Monday, September 02, 2013

What I Bought 8/30/2013 - Part 1

Two months in a row my new Comics Guy got the books to me on schedule. I think we've got things mostly worked out. If I just get him to remember to send Daredevil. I didn't #28 from July, or #30 from August. Well, two steps forward, one step back, right?

Angel & Faith #25, by Christos Gage (script), Rebekah Isaacs (art), Dan Jackson (colors), Richard Starkings and Jimmy Betancourt (letters) - I'll tell you now, I had harbored a thought Sophie and Lavinia would rally the altered citizens they started helping last issue, and set them on Whistler to turn the tide of battle. Didn't happen. It's probably for the best. Would have been irresponsible to ask them to do that when they'd just changed.

As it turns out, Angel feeds Whistler a little of the magic in the glowy orb, which sets Whistler's head straight, and the twerp sacrifices himself to keep his magic bomb from killing a bunch of people. Naturally before he goes he must exchange some heartfelt words with Angel about how much the two of them helped each other. Not the end I hoped for - I was picturing a thorough curbstomping of Whistler - but he's gone, so I'll take it. Afterward, everyone decides what to do next. Faith gave Giles his home and money back, and she's gonna go work for Kennedy. Angel's going to stick in London and help the magically altered helpless. And Giles unwittingly gut-punches Faith. He asks to accompany her, which makes her happy, then explains that he really just needs an easy way to get to where he thinks he'll be happiest: With Buffy.

It never ends for Faith. She's always stuck with the scraps of whatever affection people can spare after they've given most of it to Buffy. Sure, people care about her, as Giles puts it, but she's never the one they care about most, or first. That's what makes her losing all her Slayers so rough. They cared about her, and she cared about them, and she got so wrapped up in Angel's stupid crap, she lost one of the few things that was genuinely hers. It'd be enough to make me hate Buffy as a character, if I didn't already.

I want to talk some about how Isaacs sets the characters out on the page in that scene, but I'm going to save that for its own post. I want to make some comparisons to a page I analyzed from the arc Brian K. Vaughn and Georges Jeanty did for Season 8. And if it seems I'm focusing overly on Faith, well, she's the character I cared about. I would have cared about Giles, but once he enters Buffy's orbit, he drops off my radar. She's the Kucinich Ring Ostrander described in GrimJack: Manx Cat. She and things close to her don't become invisible, they just become inconsequential.

Atomic Robo Real Science Adventures #10, by Brian Clevinger (words), Erich Owen (art), Erica Henderson (colors), Jeff Powell (letters) - I didn't actually order this, but credit to my comic guy for keeping his eyes peeled for Atomic Robo stuff.

The primary reason I passed on the second round of Real Science Adventures was that I didn't like how much the stories were chopped up in the first go-round.
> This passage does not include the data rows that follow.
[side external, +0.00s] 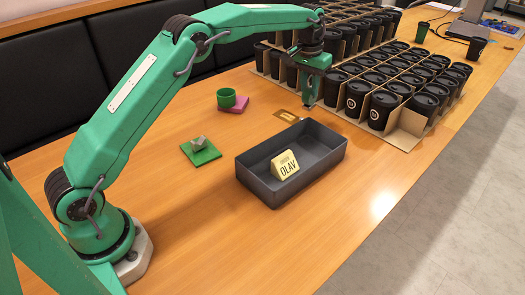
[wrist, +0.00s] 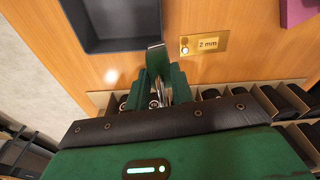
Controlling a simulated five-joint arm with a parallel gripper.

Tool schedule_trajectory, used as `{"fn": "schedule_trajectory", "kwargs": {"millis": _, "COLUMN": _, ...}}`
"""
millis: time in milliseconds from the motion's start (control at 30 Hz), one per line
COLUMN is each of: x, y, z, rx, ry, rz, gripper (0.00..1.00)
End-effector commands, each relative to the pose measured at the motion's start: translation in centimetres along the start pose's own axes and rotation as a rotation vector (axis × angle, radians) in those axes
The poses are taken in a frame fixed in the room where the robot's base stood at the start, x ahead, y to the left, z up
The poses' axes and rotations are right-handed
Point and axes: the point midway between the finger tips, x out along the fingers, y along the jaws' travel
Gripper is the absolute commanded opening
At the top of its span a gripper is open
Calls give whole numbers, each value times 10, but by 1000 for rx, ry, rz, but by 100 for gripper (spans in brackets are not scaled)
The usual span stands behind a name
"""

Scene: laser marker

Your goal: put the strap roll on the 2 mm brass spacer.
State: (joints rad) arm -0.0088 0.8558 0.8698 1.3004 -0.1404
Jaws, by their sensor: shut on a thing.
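My gripper (side external: 307,102) is low over the table, between the dark tray and the cup rows. In the wrist view my gripper (wrist: 160,82) has its green jaws shut on a small thing, which I take to be the strap roll (wrist: 178,88). Only a pale, shiny curved part of it shows between the jaws; the rest is hidden. The brass spacer (side external: 287,116) lies flat on the table, just left of my gripper in the side view. In the wrist view the brass spacer (wrist: 222,42) is marked "2 mm", right of and beyond the jaws, with nothing on it.
A dark open tray (side external: 240,172) holds a yellow "OLAV" sign (side external: 285,165). Several lidded black cups (side external: 381,109) stand in cardboard holders close by on the right. A green cup-like thing (side external: 226,97) stands on a pink block (side external: 240,105). A grey lump (side external: 200,142) sits on a green pad (side external: 207,155).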

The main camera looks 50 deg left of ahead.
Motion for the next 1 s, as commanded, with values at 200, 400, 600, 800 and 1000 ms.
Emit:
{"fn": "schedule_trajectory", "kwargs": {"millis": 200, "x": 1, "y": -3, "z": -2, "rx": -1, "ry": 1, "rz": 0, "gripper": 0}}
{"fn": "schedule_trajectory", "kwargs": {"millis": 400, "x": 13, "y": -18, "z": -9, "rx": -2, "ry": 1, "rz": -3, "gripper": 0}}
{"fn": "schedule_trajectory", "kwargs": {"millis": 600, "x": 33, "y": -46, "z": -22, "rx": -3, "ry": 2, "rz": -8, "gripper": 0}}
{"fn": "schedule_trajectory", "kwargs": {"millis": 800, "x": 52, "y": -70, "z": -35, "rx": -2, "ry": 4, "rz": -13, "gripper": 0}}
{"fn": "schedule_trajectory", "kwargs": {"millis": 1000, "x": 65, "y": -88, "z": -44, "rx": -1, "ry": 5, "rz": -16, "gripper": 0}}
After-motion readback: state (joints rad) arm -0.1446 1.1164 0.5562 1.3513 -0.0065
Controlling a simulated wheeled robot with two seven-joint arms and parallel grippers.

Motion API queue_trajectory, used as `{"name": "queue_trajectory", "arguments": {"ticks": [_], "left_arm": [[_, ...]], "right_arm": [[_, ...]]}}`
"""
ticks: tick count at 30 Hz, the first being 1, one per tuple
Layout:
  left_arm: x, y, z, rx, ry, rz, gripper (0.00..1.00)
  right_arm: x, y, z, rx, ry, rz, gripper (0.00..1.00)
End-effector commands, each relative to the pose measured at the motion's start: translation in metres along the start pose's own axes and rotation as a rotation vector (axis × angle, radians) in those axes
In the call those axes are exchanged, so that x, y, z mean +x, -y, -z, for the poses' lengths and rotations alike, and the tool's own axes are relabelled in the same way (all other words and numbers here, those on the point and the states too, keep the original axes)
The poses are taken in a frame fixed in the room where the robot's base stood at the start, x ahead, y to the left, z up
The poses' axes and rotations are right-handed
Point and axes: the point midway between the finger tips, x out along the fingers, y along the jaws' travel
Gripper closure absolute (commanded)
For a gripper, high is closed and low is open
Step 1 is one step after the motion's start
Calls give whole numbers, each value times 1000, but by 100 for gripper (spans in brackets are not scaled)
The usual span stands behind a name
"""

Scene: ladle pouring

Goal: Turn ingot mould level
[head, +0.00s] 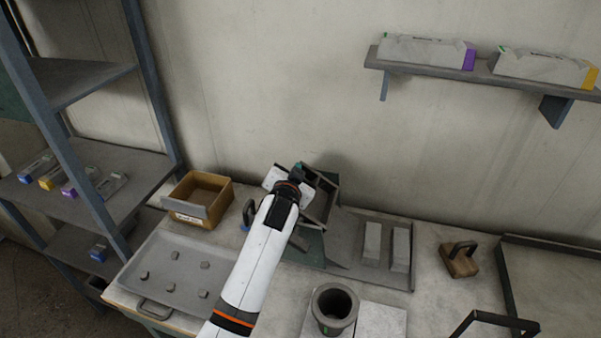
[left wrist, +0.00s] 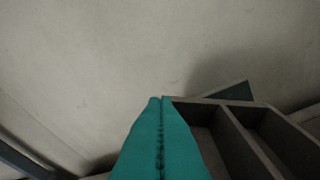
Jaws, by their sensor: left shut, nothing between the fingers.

This time, it appears Clevinger's telling a single story, or Tesla and his cohorts working to stop a trio of industrialists from overthrowing the government, using some of Tesla's stolen work. At this stage, the technology had already been stolen, so Tesla's trying to steal it back and wreck the weapons they're building with it. We're coming in at the tail end of that, so much of the story is the two sides trying to piece things together. Charles Fort and George Westinghouse have figured out who is doing the stealing, and what their goals appear to be. Meanwhile, the businessmen in question (Jack Wright, Franklin Reade, and Robert Trydan, are trying to determine who is hampering their efforts, so they can destroy them. You wouldn't think it would take long to determine that Tesla might be involved if you're using his designs, but just because they're rich and ruthless, doesn't mean they're terribly bright. They did figure it out quickly enough to ring Tesla's lab with armed men by the end of the issue, though.

It's hard for me to judge the story, coming in at the halfway point. It's reasonably easy to understand the overall plot, but I've missed out on a lot of details and character moments that would flavor it. Something I do want to mention is that Erich Owen's art reminds me of Rocky and Bullwinkle. It's something about the way he draws mouths, the sort of backwards "c", and the faces in general. The employee talking to Mr. Wright on the first page makes me think of Mr. Peabody's old companion Sherman, about three decades down the line. It's not a bad thing, just something I keep thinking about while I'm reading the comic. It's a simple-looking style, but he does well with body language and expressions. I'm not sure how he'll do with movement or action in the fight scene that's likely to occur in the next issue, though. His work feels flat and very static sometimes.